Cleveland’s offense does not lend itself to shorter passes over the middle — Beckham’s average point of the catch is 9.4 yards while Landry’s is 9.7. That means Harris could have to chip block and be available for short passes if Mayfield is going to release the ball quicker.

The rest of the story

After an awful — by their standards — special teams performance in Week 1 in which Johnny Hekker had a punt blocked and Greg Zeuerlein missed a 41-yard field goal, both Rams specialists got back on track against the Saints. Hekker averaged 49.8 yards on four points from deep in his own territory and had a net of 41.3, while Zeuerlein had a couple of red zone chip shots for field goals.

Rams returner JoJo Natson has gotten off to a fast start this year, averaging 15.3 yards on four punt returns and getting at least 10 yards on three of them. Hekker remains a threat on the fake because of his passing ability, but he really hasn’t rounded into form and had a game that would result in a Masters-level dissertation by Bill Belichick.

Browns kicker Austin Seibert also righted himself after a rough Week 1 in which he missed a PAT, converting all three of his field goals — two of which were 43 yards or longer. Rookie Scottish punter Jamie Gillan excelled in the short game Monday night, putting five of his six kicks inside the opposing 20-yard line while allowing just one return for five yards.

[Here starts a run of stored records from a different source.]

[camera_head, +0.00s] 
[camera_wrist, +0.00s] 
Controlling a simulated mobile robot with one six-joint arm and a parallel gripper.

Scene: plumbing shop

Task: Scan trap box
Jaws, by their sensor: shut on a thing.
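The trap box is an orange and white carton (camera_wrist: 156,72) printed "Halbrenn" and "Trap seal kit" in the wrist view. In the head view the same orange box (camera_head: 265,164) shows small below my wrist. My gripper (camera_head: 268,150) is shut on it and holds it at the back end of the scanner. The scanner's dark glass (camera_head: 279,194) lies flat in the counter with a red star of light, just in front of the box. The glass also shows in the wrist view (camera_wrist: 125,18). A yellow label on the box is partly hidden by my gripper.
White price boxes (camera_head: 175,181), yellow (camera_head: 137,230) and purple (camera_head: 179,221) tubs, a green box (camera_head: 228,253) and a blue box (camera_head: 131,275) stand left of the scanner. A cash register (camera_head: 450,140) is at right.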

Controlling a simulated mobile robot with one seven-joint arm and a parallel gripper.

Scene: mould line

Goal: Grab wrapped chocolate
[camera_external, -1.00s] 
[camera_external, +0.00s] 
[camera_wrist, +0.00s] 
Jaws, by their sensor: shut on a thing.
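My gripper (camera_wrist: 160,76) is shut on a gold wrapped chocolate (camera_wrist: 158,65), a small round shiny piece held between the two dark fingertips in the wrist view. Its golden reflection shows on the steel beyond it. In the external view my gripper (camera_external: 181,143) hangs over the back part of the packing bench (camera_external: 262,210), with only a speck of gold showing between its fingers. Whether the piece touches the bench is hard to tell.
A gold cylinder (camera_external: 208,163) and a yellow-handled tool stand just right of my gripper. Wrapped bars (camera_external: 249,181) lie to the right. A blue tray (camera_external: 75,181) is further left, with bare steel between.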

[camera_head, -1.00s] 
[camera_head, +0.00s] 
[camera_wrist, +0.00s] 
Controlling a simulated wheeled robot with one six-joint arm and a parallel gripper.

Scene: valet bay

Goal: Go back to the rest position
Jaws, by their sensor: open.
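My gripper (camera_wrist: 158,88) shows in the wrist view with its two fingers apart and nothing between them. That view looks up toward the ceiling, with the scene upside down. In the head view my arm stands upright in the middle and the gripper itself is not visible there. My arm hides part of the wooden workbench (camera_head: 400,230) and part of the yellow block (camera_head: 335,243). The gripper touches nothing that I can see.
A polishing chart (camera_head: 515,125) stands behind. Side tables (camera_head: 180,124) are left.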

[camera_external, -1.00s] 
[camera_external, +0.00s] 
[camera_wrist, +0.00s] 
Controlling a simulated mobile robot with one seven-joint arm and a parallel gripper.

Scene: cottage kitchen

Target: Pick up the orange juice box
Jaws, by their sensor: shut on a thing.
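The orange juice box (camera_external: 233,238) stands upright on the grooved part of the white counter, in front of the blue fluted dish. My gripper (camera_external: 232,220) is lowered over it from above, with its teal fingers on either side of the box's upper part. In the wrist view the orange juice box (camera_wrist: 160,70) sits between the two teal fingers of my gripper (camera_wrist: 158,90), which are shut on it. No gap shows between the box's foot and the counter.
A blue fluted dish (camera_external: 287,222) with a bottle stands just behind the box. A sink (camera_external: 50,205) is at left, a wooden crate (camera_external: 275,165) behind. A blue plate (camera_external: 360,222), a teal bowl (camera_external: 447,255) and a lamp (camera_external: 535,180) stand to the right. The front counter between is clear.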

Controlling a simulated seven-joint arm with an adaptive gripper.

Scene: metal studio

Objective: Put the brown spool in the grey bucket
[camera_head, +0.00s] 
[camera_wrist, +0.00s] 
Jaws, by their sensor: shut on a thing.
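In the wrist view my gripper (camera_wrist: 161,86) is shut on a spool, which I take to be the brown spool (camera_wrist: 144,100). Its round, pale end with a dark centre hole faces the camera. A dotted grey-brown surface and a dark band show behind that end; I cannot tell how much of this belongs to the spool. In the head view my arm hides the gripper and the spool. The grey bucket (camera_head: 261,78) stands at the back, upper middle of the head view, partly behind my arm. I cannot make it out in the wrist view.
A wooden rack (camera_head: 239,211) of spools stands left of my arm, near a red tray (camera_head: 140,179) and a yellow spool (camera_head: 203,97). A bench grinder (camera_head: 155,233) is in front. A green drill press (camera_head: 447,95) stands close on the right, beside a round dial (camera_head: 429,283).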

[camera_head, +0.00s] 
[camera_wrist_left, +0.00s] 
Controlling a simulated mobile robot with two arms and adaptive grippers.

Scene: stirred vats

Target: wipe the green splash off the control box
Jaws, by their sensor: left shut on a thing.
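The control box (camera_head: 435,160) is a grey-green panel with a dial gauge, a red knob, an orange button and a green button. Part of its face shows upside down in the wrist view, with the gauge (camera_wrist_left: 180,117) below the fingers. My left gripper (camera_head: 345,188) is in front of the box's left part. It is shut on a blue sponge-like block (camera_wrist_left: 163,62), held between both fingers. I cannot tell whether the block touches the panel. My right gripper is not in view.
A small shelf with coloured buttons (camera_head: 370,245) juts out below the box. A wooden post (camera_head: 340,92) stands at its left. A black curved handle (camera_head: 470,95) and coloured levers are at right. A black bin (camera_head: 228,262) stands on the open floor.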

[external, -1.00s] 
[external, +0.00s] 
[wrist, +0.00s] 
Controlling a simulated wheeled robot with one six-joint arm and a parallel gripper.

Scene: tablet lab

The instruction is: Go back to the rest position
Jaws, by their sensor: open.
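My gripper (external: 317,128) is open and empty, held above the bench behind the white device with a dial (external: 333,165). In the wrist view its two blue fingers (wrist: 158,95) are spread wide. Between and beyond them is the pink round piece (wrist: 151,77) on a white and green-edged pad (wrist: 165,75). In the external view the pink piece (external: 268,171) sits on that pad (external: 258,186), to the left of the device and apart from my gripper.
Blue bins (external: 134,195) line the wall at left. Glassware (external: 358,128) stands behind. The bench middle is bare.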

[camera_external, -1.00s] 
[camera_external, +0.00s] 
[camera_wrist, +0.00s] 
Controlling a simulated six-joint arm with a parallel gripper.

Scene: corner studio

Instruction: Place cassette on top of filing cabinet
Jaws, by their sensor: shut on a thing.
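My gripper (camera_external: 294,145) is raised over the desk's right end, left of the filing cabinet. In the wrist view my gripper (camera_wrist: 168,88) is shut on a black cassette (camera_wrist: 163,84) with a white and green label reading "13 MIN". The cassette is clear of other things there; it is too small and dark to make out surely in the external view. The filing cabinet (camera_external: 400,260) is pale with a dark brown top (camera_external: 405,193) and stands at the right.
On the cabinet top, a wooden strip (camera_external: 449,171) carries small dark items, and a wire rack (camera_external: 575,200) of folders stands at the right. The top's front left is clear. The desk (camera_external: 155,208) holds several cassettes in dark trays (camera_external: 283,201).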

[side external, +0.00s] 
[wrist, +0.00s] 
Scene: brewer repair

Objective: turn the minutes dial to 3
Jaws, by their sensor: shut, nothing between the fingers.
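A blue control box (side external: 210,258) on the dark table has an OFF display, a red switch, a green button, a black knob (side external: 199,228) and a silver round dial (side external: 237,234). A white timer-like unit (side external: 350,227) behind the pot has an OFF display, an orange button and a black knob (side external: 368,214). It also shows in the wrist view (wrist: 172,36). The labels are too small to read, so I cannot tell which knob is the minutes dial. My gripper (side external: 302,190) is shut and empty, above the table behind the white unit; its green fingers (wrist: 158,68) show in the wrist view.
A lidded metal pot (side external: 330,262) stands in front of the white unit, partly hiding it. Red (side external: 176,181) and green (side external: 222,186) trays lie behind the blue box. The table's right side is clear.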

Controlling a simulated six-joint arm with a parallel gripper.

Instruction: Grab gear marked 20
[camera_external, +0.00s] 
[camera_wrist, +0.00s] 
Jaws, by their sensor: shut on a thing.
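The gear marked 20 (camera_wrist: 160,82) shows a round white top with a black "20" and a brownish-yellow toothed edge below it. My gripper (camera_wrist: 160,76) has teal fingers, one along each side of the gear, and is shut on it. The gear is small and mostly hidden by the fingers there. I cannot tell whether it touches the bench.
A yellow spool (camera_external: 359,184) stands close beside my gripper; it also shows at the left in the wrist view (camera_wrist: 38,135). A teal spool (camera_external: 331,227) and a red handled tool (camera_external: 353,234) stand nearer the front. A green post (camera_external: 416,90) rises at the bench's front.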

This game will be a big test for Kitchens’ coaching acumen since McVay appears to be applying many lessons learned from the Rams’ Super Bowl loss into practice. Los Angeles has been a very calm and very efficient team thus far, and even in Cleveland’s win Monday night, one got the sense the Browns were still fighting themselves at times in terms of developing a rhythem, especially on the offensive end.

The atmosphere should be electric between Sunday Night Football returning to Cleveland after a decade-long absence and Matthews’ halftime ceremony. How long the Browns can ride that adrenaline rush could go a long way between winning and losing, but Kitchens’ team still needs to play smarter than it has the first two weeks — and that goes from on the field to play-calling and everything in between.

Final Thoughts and Suggested Picks

Once the emotional frenzy wears off, it is difficult to envision anything but a Rams victory in this game. The Browns have looked every bit the work in progress many should have seen them for as they integrate Beckham into the offense, figure out how to balance the offense, and just deal with the expectations of being an improved team from last season.

Cleveland’s defense looked good against the Jets on Monday night because it should have looked good playing against a second and third-string quarterback. The Browns looked ordinary defensively in Week 1 versus Tennessee, which takes on a more troubling look after Thursday night’s win by the Jaguars — who are playing with a backup QB as well.

The Rams have a proper offensive balance between the run and pass, depth in the running game to not overwork Gurley, and McVay’s offense in general will be a chore for Cleveland to stop. The Rams will present multiple looks at all three levels against the Browns’ defensive playmakers, and there is not much confidence beyond Garrett in getting the job done.

For the Browns, Mayfield and the offense must slow the game down and be content to hit singles. Cleveland has shown it can move the ball throwing quick-hitting bedrock passes to Beckham and Landry and should try to soften up the Rams corners with them before looking deep. And they have to get Chubb involved early and often.

If Cleveland can move the chains running the ball, it keeps the Rams offense off the field. That is their best path to victory since the defense might struggle to keep them off the scoreboard on back-to-back possessions consistently in this contest.

The Rams have been good with the number of late, covering in their last five games as favorites and going 6-1 in their last seven overall dating back to last season. They are also 5-1 ATS in their last six September games and 5-1 in their last six coming off an ATS win.

Being a home underdog is nothing new to the Browns, who are 5-11 in their last 16 games as home dogs between 3.5 to 10 points and 9-21 against the number overall in their last 30 home games.

The over feels like a bridge too far given Mayfield’s impatience and the quality of the Rams’ cornerbacks in this matchup, but it will make a push before falling one score short.

The over/under continues to be worth watching since it has plummeted since opening at 51 on Sept. 14 and has been testing 47 into the Sunday overnight. Having it stay below 49 does offer a chance at the over coming into play, but there is confidence in the Rams being able to sustain time-consuming drives to keep their defense fresh.

Three props we like:

Todd Gurley OVER 70.5 yards (-114)
Baker Mayfield -10.5 yards/OVER 519.5 passing yards (+210)
Kupp OVER 70.5 yards (-114)

The feeling is Gurley is going to find plenty of success in this game and get near 100 yards, if not go over it. With the expectation of the Rams leading throughout this contest, at some point Mayfield will abandon the run game and get his yards against a softer zone defense in the second half.

There was some thought to taking Brandin Cooks at OVER 69.5 yards since he has recorded 79 or more receiving yards in four of his last five games versus AFC teams, but the worry is Goff does not target him enough after throwing his way 10 times in the first two games. With only one more yard to get, Kupp has seen nearly twice as many passes and coming off a 120-yard effort.

There is some appeal to the first quarter over/under of 9.5 points — the Browns have totaled 10 points on their opening possessions, and while the Rams have just three first-quarter points, the expectation is Los Angeles will get two chances in the opening 15 minutes to score a touchdown and make the over hit.

The Rams feel worth the play at -1.5 points in the first half considering they have not given up a first-half touchdown yet. The over/under of 23 is a toss-up, and there is a temptation to thread the needle and take the under since Los Angeles has conceded six first-half points in its two wins.